The mill makes up 100 gal/min of fresh water. The old treatment system was close to the old boiler. From an efficiency standpoint, it made more sense for the system to go into the new boiler building. Although space was tight, the mill made it work.
Fresh water first passes through a clarifier that American Eagle bought used. There are three new multi-media filters, three new ion exchange softeners, and a new deaerator. The new condensate return system was tied into the existing repurposed condensate polisher.
“Water use reduction is one of the key American Forest & Paper Association (AF&PA) metrics,” Grimm explains. (Grimm is a member of the board of directors of the AF&PA.) “Regulation is an issue that could be on the horizon.” And though the mill is located in a region with abundant fresh water resources, Grimm believes the mill is doing the right thing. Overall, its sustainability footprint is impressive for a small mill, says Grimm, “and that’s what we are trying to accomplish.”
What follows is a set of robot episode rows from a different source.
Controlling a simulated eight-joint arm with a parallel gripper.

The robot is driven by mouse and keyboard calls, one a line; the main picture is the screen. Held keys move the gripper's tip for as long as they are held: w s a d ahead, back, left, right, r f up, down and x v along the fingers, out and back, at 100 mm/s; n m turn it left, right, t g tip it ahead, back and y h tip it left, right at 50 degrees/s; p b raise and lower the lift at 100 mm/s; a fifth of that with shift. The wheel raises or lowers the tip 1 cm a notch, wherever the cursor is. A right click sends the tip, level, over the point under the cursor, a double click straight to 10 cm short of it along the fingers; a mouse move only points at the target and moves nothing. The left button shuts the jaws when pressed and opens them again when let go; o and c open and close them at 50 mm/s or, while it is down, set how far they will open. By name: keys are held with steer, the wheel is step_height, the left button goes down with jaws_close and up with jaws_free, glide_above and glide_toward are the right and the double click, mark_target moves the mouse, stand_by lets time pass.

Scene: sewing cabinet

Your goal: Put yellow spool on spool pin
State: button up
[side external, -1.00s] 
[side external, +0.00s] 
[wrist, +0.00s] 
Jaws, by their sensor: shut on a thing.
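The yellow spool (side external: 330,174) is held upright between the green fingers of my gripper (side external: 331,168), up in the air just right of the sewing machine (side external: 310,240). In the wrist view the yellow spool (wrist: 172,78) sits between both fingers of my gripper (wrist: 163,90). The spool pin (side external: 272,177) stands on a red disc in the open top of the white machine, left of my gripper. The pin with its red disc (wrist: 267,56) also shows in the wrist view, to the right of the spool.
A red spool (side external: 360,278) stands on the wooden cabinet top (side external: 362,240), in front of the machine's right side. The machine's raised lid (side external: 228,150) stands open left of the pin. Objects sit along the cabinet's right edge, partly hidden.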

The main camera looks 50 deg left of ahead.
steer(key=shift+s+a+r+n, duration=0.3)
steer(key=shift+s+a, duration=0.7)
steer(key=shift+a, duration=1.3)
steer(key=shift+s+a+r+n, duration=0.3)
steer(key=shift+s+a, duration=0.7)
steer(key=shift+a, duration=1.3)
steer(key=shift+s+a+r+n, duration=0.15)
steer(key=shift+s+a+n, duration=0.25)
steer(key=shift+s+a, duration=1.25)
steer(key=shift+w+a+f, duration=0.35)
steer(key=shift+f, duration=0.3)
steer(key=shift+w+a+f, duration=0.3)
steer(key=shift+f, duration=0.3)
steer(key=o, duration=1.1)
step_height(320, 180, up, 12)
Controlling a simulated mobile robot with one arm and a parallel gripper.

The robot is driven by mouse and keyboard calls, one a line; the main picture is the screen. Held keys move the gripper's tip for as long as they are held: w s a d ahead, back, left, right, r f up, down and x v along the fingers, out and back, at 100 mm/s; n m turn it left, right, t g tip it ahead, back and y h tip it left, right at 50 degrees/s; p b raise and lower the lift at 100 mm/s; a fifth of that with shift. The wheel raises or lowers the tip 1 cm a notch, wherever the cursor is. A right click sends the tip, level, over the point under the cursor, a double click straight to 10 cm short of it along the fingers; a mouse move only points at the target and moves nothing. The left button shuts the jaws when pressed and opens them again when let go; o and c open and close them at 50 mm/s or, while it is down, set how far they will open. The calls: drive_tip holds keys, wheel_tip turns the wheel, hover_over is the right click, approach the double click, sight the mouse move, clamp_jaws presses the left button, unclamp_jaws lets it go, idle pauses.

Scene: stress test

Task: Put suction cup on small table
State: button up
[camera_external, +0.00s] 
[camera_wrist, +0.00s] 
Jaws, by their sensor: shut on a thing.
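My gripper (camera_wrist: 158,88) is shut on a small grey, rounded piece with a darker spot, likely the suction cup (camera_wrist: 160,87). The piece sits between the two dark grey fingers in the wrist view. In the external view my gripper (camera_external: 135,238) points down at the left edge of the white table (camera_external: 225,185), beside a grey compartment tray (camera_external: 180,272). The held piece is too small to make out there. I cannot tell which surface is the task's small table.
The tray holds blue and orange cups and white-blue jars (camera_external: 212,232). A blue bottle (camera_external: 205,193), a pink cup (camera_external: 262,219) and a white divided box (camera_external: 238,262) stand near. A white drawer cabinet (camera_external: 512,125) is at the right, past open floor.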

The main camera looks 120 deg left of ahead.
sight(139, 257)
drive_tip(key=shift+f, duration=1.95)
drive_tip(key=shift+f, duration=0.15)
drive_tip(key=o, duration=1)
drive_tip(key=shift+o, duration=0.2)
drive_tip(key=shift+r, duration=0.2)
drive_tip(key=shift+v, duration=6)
Although covering 30 acres, the east side of the site is now idled. This included the steam generation equipment and coal boiler. “We’re now a lot simpler,” Grimm adds. “We put the new boiler right next to the steam distribution line. We did not need to run a lot of pipe. We also saved a lot of money by not having to break ground for a new boiler house.”
A year after completion, Project Phoenix has taken flight. The mill faced only “limited” issues after startup. The frequency convertor has operated “solidly,” as has the new boiler.
Grimm notes that the work “exposed” some things that had to be improved in the process, such as condensate return.
Training needs were minimal. Operators learned the new controls and equipment rapidly. “It was a lot less painful than I thought,” Grimm adds. During the annual maintenance shutdown, the old system was stopped and the mill restarted with the new system in six days.
Project Phoenix is not a one-off for American Eagle. The company has invested about US$15 million since 2013. For example, a new warehouse was built in 2015.
In 2012, a new bleaching/dispersion system was added, allowing the mill to produce high-bright paper: 92 point. Previously, 84 point was as high as it could go.
Now that Project Phoenix is behind them, Grimm says the mill wants to catch its breath. “Let’s run for a few years.”
In the future, the mill is looking at adding more cut sheet capacity for value-added reasons. It currently produces about 50 percent rolls and 50 percent sheets. It would also like to convert the drives and motors of PM 3 from 25- to 60-Hz.
“We are in a small niche,” Grimm explains. “We are the low-cost recycled manufacturer in the US. We manufacture more 100 percent recycled paper than anyone else.”
This is the niche in which American Eagle will continue to focus its product development: virgin products that today have no recycled equivalent. “The flexible recycled mills will be successful in the future,” Grimm concludes.
Graeme Rodden is senior editor, North and South America, Paper360°. He can be reached at [email protected].
A Bit of Background
The Tyrone mill was built in 1880 by two local partners to take advantage of abundant wood and water resources. They also built the nearby Roaring Spring mill (now owned by Appleton). The company was later sold to the West Virginia Pulp & Paper Company, which became known as Westvaco. The Tyrone mill went through a series of expansions and at one time there were five paper machines operating.
The mill started its recovered fiber operations in the 1990s, using about 1,600 tons/month. Now down to the two machines, one produces coated paper using 50 percent secondary fiber. The uncoated machine used a 100 percent secondary fiber furnish.
In 2001, after Westvaco merged with Mead, the mill was shut. It remained idle until 2003 when Team Ten LLC purchased the Tyrone assets and set to work restarting the mill. The Ten refers to the number of people in the ownership group, many of them former and/or present employees, including Mike Grimm.
The mill employs 240 people, many with more than 10 years’ experience. About 25 percent of the workforce returned after the mill restarted in 2003. Finally, the mill’s address may also be familiar to many: 1600 Pennsylvania Avenue. In Washington, DC, it is, of course, the address of the White House, residence of the president.
American Eagle CEO Mike Grimm.
American Eagle is one of the oldest operating paper mills in the US; the original buildings date back to 1880.
The mill found space for the new Babcock & Wilcox natural gas-fired package boiler in an existing building.
The mill installed new ABB frequency converters and load center power-factor capacitors.
American Eagle produces 85,000 tpy of uncoated printing and writing grades using a 100 percent recycled furnish.
Needed for Deinking
American Eagle processes about 8,000 tons/month of secondary fiber of numerous origins: SBS, poly SBS white ledger, and coated book. This includes some poly cup stock that no one else uses to make P&W grades. Producing P&W grades from a recycled furnish can be a complicated process. The system is very “sensitive” to upsets.
American Eagle has one direct entry recycling line for clean recovered paper. There is not a lot of time between the pulper and paper machines. The other stock passes through a cleaning and screening system.
Excellent process control is a must. Constant vigilance for quality is a necessity. Grimm notes that the direct entry is “pretty clean,” but that the deinked fiber needs special attention. This is why American Eagle is looking at improving the deinking system to improve efficiency as a future project.
One benefit of the system is that the mill sells three truckloads per month of plastic waste that it recovers from the system.